Midnight Special / Jeff Nichols / 2016 / fourstar

Active Ingredients: Humanistic tone; Michael Shannon; Emotional undercurrents
Side Effects: Those same emotional moments sacrificed to momentum

Much has been made of Midnight Special‘s comparisons to a specific breed of old-fashioned, family-centered sci-fi films such as E.T., Close Encounters, and John Carpenter’s Starman. It’s true, director Jeff Nichols had these films in mind while crafting his own humane work about the wonderment of experiences beyond our understanding. But these comparisons fail to account for a significant difference in tone. Here, the wonder is fraught with worry, the adventure overshadowed by danger and desperation. Midnight Special isn’t exactly somber, but its tone exposes its concern with we imperfect beings here on Earth, and not simply a romantic Beyond.

The film stars the intense and alien-looking Michael Shannon as Roy, a father who escapes a cult with his eight-year-old son, Alton. The film opens in medias res with the pair and an accomplice named Lucas (Joel Edgerton) holed up in a dark motel room on the run. The cult wants the boy back, but the FBI is after him as well for his strange and unexplained powers.
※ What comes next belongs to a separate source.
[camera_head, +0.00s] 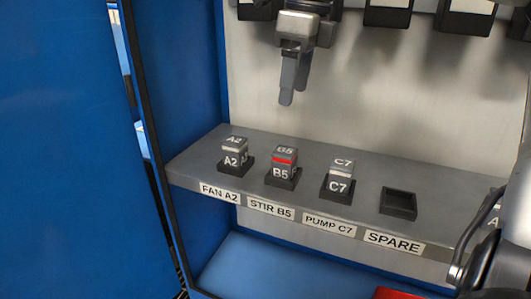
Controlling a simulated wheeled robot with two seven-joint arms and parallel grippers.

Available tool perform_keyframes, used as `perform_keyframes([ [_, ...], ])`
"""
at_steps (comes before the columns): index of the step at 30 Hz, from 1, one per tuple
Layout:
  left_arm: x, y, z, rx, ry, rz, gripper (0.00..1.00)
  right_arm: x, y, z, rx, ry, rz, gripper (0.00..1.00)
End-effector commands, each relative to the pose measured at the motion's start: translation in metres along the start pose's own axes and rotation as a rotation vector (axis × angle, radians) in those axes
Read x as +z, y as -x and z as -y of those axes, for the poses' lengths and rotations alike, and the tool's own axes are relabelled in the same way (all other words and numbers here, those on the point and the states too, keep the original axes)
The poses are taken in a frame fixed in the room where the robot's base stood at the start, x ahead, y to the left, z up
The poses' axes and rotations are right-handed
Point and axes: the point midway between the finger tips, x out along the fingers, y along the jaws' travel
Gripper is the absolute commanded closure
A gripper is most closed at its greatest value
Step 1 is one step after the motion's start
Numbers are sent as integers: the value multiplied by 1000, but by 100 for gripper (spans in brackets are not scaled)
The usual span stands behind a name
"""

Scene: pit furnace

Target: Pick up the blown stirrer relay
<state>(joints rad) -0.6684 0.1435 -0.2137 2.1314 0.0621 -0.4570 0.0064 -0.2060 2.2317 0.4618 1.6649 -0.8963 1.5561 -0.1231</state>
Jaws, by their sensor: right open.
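The stirrer relay B5 (284,163) is a small grey block marked B5 with a red band. It stands upright in a black socket (283,180) on the grey shelf, above the label STIR B5 (270,209). My right gripper (485,240) shows only partly at the lower right edge, right of the shelf's sockets and well apart from the relay. It is open, and I see nothing held in it. My left gripper is not in view.
Relay A2 (233,153) stands left of B5 and relay C7 (340,175) stands right, both with pale bands. The SPARE socket (398,203) looks empty. A grey lever-like part (296,60) hangs above the shelf. Something red (400,294) shows at the bottom.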

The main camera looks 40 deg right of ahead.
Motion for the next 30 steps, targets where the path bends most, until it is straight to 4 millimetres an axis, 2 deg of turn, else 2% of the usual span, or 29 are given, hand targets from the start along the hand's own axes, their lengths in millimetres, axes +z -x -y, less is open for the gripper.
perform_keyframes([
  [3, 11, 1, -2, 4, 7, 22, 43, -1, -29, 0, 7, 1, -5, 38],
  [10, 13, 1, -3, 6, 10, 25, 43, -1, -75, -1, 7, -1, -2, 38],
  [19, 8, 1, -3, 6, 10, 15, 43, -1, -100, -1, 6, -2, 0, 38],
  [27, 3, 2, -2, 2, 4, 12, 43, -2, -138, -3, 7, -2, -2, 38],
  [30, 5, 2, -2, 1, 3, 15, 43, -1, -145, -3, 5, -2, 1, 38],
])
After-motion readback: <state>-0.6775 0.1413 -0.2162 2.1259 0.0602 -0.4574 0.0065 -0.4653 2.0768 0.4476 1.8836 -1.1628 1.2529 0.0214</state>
Over the course of the film, Roy and Lucas work to uncover the source of his abilities and understand the sensations he receives from another world.
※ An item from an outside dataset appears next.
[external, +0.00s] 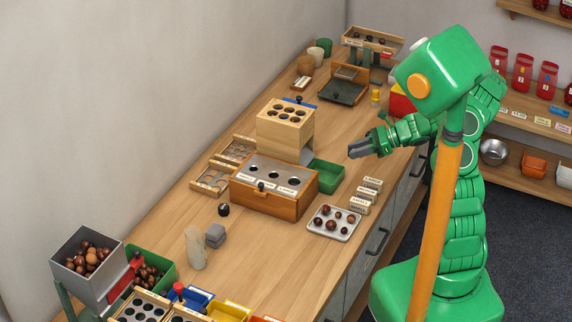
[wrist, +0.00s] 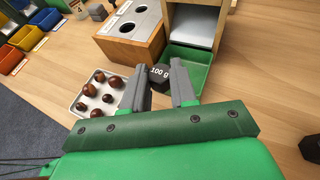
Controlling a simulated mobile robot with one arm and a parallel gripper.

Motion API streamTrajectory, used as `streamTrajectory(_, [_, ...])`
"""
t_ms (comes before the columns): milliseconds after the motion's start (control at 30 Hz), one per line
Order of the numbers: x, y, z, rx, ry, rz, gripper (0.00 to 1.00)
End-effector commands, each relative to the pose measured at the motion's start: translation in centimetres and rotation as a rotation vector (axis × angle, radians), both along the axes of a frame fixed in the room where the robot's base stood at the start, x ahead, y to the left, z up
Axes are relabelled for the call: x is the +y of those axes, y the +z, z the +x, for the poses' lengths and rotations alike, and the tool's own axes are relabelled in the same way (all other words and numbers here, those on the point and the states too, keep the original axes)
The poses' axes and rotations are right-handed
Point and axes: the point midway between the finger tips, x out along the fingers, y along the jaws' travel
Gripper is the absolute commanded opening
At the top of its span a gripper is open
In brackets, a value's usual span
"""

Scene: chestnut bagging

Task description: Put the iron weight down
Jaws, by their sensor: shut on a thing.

Midnight Special is structured like a road movie, a chase or an adventure, but its carefully crafted tone complicates that categorization. Like Michael Shannon, the film is quiet and brooding, a calm and stolid exterior containing spring-loaded, coiled energy. It features very little music, multiple strands of a story matter-of-factly explored and abandoned, and, most unusual for a contemporary film purporting realism, a thoughtful and stabilized camera. All of these choices by Nichols help the film reach a fascinating pitch between the light fantasy of its premise, and the drama and warmth of the central relationships between its characters.
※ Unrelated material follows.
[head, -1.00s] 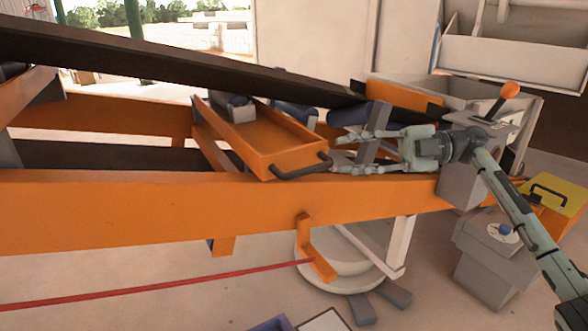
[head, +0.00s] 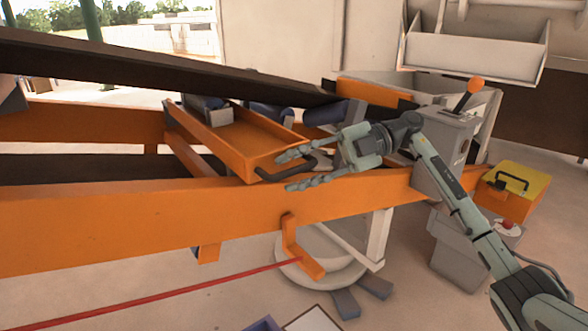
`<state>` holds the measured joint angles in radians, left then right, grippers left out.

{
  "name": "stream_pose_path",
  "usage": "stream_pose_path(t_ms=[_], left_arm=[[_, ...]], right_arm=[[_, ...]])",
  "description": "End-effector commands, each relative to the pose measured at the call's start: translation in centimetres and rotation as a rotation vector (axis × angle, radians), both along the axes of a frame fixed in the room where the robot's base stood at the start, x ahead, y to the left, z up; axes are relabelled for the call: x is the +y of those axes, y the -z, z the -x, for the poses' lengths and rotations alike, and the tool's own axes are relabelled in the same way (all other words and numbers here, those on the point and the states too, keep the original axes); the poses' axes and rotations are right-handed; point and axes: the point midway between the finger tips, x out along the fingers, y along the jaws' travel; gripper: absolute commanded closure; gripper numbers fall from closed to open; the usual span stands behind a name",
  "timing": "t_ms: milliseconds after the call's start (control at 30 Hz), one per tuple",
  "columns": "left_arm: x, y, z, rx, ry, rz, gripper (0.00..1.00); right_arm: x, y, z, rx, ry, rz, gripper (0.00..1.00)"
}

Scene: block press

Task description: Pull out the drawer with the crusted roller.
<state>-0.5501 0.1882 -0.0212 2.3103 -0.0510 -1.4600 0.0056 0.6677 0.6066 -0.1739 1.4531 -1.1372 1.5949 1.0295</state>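The orange drawer (head: 238,139) sits across the orange frame under the dark sloping belt, its front end towards me. Its dark bar handle (head: 268,176) is on the front face. A grey-blue roller (head: 212,111) shows at the drawer's back end; I cannot make out any crust on it. My right gripper (head: 285,171) is open at the handle, one finger above the bar and one below it. The fingers are apart, and I cannot tell whether they touch the handle. My left gripper is not in view.
The orange frame beam (head: 120,222) runs below the drawer. Blue rollers (head: 327,113) lie behind it. A lever with an orange knob (head: 476,85), a yellow-topped box (head: 518,180) and a grey pedestal with a red button (head: 507,224) stand right. A red cord (head: 180,293) crosses below.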

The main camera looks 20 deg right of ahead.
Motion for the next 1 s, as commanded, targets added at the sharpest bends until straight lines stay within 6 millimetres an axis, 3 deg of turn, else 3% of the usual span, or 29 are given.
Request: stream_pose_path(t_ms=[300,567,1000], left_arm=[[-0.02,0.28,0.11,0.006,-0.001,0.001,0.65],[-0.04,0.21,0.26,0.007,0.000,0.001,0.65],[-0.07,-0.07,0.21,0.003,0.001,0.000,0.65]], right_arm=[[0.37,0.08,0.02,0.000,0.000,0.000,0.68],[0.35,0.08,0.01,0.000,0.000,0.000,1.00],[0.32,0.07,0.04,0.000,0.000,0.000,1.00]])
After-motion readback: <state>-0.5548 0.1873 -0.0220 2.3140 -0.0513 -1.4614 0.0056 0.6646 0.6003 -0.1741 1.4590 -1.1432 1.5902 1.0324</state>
At its heart, Midnight Special is the story of a concerned father and a sacrificing mother, a family that relies on each other for strength and for whom nothing else matters. Nichols and his fantastic cast (including Kirsten Dunst and the wise-beyond-his-years Jaeden Lieberher) allow moments of relatable humanity and emotional honesty to pierce through the film’s story like the blinding white light that emanates from Alton’s eyes. Wordless exchanges that speak volumes pass between father and son in an instant; stolen glances indicate a mother’s deep love and its inherent pain.

Moments like these, it’s clear, is where Midnight Special‘s true interest lie. Even if they’re occasionally sacrificed to the momentum of the story, they pepper the film and help it reach for the core of humanity within its gesturings towards the otherworldly.